Militarisation and securitisation
The application of AFSPA in the valley districts (Meitei-majority) has normalised a culture of surveillance, arbitrary detention, and impunity. The long-term militarisation has created generational trauma and eroded public trust in institutions, fuelling both insurgency and civil resistance movements. It is a well-known fact that between 1978 and 2012, the civil societies of Manipur had compiled 1,528 cases of extrajudicial killings by Indian forces. These cases were subsequently taken up by the Supreme Court of India. The majority of the victims in all these cases were the Meiteis.
Regional marginalisation: Assam and Tripura
Historically, the Meitei diaspora in Assam and Tripura was a part of the larger religious and linguistic continuum. The rise of ethnic nationalism and majoritarian politics in these states has increasingly labelled the Meiteis as ‘outsiders.’ In Assam, the discourse surrounding the National Register of Citizens (NRC) and the Citizenship Amendment Act (CAA) has delegitimised their long-standing presence. Just as a case in this regard, the Assam Chief Minister’s remark in July 2025, saying people from as far as Manipur were encroaching on land in Assam, created a fear factor among the Meiteis who have been settled in Assam for decades. Like with Tripura, the Meiteis’ association with Assam through royal matrimonial, etc, is well documented. In Tripura, Bengali demographic dominance and tribal assertiveness have marginalised Meitei voices, reducing them to a cultural minority with limited political agency.
Ethnicization of Policy and Rise of Competitive Autonomy
The 2003 ST recognition of “Any Kuki Tribe” and the subsequent rise of ethnic congregations like the Kuki Inpi, Zomi Council, etc., have institutionalised ethno-territorial politics. Meitei demands—such as for ST status or protection of valley lands—are increasingly seen as majoritarian or expansionist. This has made genuine redressal of their historical grievances politically unviable, especially in a context where ethnic militias, demographic anxieties, and cross-border affiliations dominate public discourse.
Conclusion: Toward a More Inclusive Federalism
Manipur’s future lies not in competitive victimhood but in constitutional inclusion. The path forward must involve respectful dialogue, historical clarity, and recalibration of policy. The Meitei must be seen not just as stakeholders of the past but as architects of a shared future in the Northeast—a future that upholds equity for all communities without denying the specific historical rights of any. The Meiteis occupy a paradoxical position in postcolonial India—numerically dominant within the state but structurally peripheral in the federal and constitutional order.
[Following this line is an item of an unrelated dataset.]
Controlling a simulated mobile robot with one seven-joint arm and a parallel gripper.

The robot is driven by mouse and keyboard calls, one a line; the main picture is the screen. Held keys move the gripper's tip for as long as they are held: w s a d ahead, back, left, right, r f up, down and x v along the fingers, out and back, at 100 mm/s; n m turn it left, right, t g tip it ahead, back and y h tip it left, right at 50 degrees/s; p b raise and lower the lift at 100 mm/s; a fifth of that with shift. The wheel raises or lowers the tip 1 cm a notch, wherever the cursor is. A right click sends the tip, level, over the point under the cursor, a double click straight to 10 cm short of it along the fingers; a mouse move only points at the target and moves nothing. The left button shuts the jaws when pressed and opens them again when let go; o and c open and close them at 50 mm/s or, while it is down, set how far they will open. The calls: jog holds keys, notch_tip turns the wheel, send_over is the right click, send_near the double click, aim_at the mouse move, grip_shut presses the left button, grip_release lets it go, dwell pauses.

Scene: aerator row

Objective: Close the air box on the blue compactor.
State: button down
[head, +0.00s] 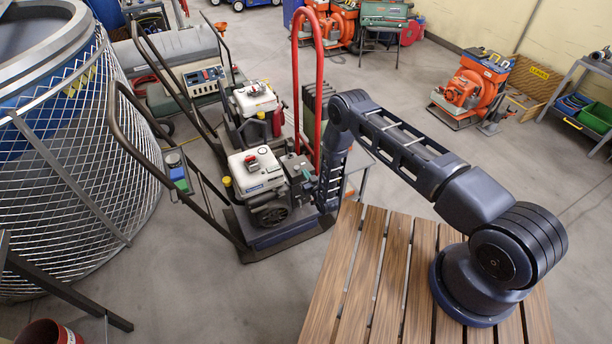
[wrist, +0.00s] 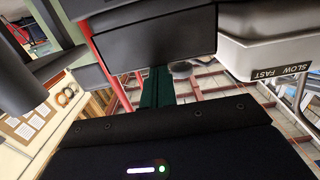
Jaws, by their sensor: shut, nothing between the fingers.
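The blue compactor (head: 284,236) stands on the floor left of the slatted table, with a dark blue base plate and a white and black engine (head: 258,170). My gripper reaches down at the engine's right side in the head view; its fingertips are hidden there. In the wrist view my gripper (wrist: 157,86) is shut and empty, its dark green fingers together. A black box-shaped part (wrist: 160,38), likely the air box, is just beyond the fingers. I cannot tell whether they touch, or how far its cover stands open. A white part marked SLOW FAST (wrist: 270,50) is at its right.
A second compactor (head: 253,100) stands close behind. A red hoop handle (head: 296,75) rises beside my arm, and dark handlebars (head: 150,140) extend left. A large mesh drum (head: 85,160) fills the left. The wooden slatted table (head: 375,270) is in front.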

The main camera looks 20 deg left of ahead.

They are a majority, just by a whisker, without ST protections, a community historically indigenous but not recognised as tribal, and a culturally rich group facing demographic, territorial, and legal exclusion.
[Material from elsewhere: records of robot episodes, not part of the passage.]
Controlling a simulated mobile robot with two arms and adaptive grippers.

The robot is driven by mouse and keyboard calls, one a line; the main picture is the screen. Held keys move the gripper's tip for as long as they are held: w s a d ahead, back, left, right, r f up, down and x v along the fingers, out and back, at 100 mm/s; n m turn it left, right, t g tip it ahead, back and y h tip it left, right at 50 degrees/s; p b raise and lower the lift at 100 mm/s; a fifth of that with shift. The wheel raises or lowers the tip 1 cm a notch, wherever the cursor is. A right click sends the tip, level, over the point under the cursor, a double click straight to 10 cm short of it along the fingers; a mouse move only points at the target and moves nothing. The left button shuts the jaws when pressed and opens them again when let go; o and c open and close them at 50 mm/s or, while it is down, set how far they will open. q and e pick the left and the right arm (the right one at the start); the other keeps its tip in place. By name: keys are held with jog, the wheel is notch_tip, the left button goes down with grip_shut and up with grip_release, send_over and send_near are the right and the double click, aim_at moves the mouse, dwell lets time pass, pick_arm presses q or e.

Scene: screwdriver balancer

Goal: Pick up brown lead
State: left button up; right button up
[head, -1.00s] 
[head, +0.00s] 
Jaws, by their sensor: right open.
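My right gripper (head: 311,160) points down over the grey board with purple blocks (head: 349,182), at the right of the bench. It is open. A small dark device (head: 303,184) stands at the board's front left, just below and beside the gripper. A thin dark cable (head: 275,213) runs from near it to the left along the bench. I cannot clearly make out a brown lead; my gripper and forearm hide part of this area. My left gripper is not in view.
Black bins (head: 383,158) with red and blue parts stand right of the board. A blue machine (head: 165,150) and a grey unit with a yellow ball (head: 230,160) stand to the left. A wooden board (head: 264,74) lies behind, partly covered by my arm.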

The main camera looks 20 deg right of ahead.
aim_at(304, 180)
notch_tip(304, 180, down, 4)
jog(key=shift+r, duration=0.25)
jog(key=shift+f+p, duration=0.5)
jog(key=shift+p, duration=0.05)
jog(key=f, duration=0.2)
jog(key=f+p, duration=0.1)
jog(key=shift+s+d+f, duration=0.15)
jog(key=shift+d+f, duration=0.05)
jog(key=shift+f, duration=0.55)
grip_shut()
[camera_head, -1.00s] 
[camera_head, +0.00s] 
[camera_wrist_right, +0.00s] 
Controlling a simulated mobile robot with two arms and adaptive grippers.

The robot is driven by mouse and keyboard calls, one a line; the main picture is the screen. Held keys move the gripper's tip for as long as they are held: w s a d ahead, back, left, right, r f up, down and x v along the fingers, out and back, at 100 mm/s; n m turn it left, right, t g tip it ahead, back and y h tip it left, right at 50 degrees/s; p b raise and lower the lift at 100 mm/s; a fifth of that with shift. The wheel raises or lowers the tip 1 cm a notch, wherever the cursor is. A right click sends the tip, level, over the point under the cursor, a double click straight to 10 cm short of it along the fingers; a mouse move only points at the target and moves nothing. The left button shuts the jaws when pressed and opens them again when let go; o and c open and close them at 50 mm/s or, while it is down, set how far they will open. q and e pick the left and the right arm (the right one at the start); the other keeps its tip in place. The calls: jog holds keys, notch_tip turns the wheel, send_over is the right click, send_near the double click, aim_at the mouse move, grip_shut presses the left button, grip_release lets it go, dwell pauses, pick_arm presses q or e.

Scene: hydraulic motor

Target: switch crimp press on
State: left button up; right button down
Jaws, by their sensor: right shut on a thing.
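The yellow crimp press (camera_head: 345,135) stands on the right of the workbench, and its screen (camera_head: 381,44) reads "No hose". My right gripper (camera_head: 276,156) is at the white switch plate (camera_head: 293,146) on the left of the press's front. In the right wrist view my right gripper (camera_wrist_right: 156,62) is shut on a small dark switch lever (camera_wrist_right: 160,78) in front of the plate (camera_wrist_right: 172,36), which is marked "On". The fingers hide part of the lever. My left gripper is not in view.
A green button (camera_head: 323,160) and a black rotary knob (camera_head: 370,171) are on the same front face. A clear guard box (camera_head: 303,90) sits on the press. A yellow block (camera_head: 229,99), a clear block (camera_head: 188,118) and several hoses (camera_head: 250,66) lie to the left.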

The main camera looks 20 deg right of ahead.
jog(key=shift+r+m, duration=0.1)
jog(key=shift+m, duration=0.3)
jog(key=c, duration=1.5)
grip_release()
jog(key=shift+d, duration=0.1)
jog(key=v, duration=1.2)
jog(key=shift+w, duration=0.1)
As the Indian Union continues to experiment with asymmetrical federalism in the Northeast, the Meitei case prompts a re-evaluation of categories such as “tribal,” “indigenous,” and “majority”—not as static descriptors, but as evolving positions shaped by law, policy, and power. Granting constitutional safeguards to the Meitei is a necessary act of democratic repair. Preserving a culture is not the only goal; it also involves sustaining a people whose identity has endured through colonisation, merger, and marginalisation. As India continues to redefine its democratic ethos, the story of the Meitei must find its rightful place—not on the margins but at the centre of constitutional imagination.
Author’s Note:
This article is written with the belief that constitutional safeguards are instruments of justice, not tools of division. It invites further dialogue grounded in mutual respect, academic rigour, and a shared commitment to peace and dignity for all communities in Manipur and beyond.